But the ultimate test comes down to usability. The aim of the EV is to be more environmentally friendly by offering an ‘alternative’ to the combustion engine. The logical continuation of this point means that people should be replacing their combustion cars with EVs. But that is far from the reality. Virtually every professional EV review I have read will note somewhere, ‘a great second-car’. EVs are now recommended as ‘secondary vehicles’. This is simply because the features of a combustion vehicle cannot be replicated by the EV and therefore they cannot be used as a direct replacement. The limited range, impractical charging methods and high battery costs have all made sure that the EV will not be used as a household’s ‘primary car’. Therefore it fails in its aims; it is merely an ‘addition’ to the combustion engine, not an ‘alternative’. And if you follow that line if thinking, a certain irony emerges: in order to justify an EV in the real world, you already need to have a conventional combustion vehicle. Quite the opposite of what manufacturers were hoping for.
So will the EV take over? I’m afraid, personally, I don’t think so. The numbers above demonstrate how thin on the ground EVs really are and how dominant the combustion engine remains. People simply aren’t prepared to invest in something which they cannot use in the same way as their conventional vehicles and if my theory above about EVs being ‘additional’ vehicles is correct, the combustion engine will continue to dominate. The weaknesses and impracticalities of the EV are being realised by the big manufacturers and KPMG have recently noted that research funds are being switched back to the internal combustion engine concentrating on making this less harmful to the environment. In addition, EVs will only ever really work where electricity is produced responsibly and processes to make the cars aren’t harmful to the environment; Europe is getting better at this but it is by no means perfect. Perhaps as a secondary goal, the potential of EVs will encourage more governments to clean up their energy acts, although that remains to be seen.
My predictions then, with a little help from the International Energy Agency (IEA) suggest that conventional petrol and diesel powered vehicles will continue to reign with their demise only really beginning in 2025-2030. From that point, the technology for the EV may have improved and we might see an increase in the number of EVs and most certainly an increase in plug-in petrol hybrids. But according to the IEA, a new player will emerge with the recognition it really deserves, the hydrogen fuel cell, a powertrain which I have always believed is the answer to the future of motoring. It’s a long way off and needs more research but hydrogen fuel cell vehicles are genuine alternatives to petrols and diesels and their features mean they can directly replace conventional vehicles.
One manufacturer at the recent Frankfurt Motor Show commented, ‘The public think emissions are a problem, but they think it is a problem for the industry, not for them.
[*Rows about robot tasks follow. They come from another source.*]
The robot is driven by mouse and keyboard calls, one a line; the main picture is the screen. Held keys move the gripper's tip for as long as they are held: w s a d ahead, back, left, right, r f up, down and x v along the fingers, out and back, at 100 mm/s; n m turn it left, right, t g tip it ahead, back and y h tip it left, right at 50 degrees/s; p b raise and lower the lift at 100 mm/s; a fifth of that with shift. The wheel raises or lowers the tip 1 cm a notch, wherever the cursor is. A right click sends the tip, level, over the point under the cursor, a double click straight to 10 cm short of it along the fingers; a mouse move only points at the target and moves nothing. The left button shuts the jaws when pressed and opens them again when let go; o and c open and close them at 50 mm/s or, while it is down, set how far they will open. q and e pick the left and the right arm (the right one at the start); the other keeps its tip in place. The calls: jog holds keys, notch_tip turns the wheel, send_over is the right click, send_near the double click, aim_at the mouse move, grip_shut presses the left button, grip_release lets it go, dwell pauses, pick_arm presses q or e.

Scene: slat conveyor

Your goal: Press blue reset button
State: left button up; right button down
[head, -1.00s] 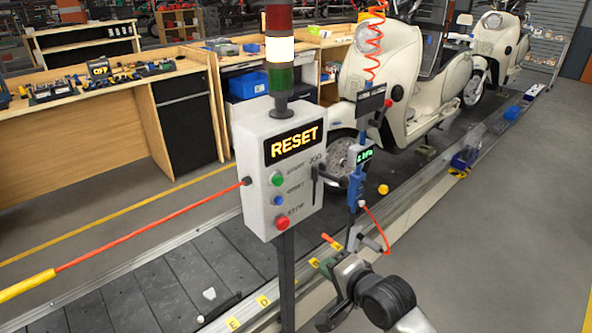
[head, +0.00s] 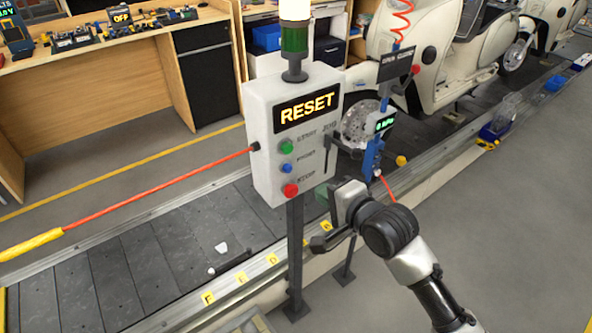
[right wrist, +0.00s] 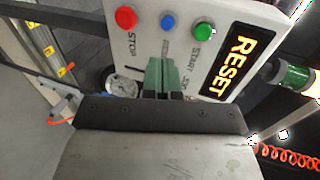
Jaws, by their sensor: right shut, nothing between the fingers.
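The blue reset button (head: 286,168) is on the front of a white control box (head: 262,145), between a green START button (head: 287,146) above and a red STOP button (head: 290,190) below. The box's display reads RESET. In the head view my right gripper (head: 326,200) is just right of and below the box's buttons. In the right wrist view its green fingers (right wrist: 161,70) are together and empty, pointing at the box. There the blue button (right wrist: 167,24) shows beyond the fingertips, with no contact visible. My left gripper is not in view.
The box stands on a dark post (head: 296,250) beside the slat conveyor (head: 150,280). A blue tool (head: 372,155) hangs to its right, before a cream scooter (head: 425,60). An orange-red cord (head: 165,187) runs from the box's left side. Grey floor (head: 500,250) at right is clear.

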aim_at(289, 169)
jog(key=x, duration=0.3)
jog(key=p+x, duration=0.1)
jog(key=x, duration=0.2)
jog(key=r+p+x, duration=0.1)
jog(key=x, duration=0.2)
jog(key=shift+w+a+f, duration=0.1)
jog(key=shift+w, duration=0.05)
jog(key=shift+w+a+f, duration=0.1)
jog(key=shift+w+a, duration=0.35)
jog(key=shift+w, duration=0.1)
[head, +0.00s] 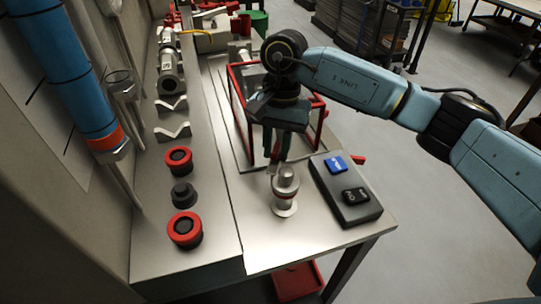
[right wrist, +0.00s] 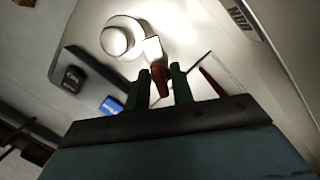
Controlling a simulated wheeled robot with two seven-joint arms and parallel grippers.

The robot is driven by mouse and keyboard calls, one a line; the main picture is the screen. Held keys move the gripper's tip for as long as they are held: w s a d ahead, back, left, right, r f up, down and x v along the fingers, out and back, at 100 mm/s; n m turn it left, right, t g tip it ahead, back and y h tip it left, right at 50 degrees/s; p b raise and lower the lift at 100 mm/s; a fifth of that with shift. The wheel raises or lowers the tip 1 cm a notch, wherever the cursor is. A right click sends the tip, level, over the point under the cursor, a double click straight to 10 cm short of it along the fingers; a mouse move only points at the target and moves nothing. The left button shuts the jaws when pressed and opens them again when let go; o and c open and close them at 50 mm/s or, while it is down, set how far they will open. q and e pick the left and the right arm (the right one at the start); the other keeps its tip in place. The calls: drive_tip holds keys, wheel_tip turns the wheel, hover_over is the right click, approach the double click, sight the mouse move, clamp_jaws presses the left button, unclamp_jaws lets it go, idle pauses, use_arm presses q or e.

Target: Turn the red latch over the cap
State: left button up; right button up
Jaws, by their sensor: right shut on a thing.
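The fixture with a silver cap (head: 286,178) stands upright on the front part of the metal bench. The cap also shows in the right wrist view as a bright round shape (right wrist: 119,38). My right gripper (head: 275,155) points down just behind the cap. Its green fingers (right wrist: 160,82) are shut on the red latch (right wrist: 158,74), beside the cap. A pale block at the latch's end reaches toward the cap. In the head view the fingers hide most of the latch. My left gripper is not in view.
A dark pad (head: 347,208) with a blue and a black labelled block stands right of the fixture. A red-edged frame (head: 320,125) stands behind my gripper. Red-rimmed black rings (head: 185,229) and metal parts line the left shelf. Bare bench lies in front of the fixture.

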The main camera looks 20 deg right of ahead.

They see no reason why they should pay extra to reduce CO2’. This comment rattled me. Agreed, the public think that emissions are a problem but it is the responsibility of car manufacturers to find the solution to the problem, not the consumer. It isn’t that people don’t want to pay extra to reduce CO2; fault lies with car manufacturers for consistently failing to produce a real alternative to the internal combustion engine. And until they do, petrols and diesels will continue to rule the roads.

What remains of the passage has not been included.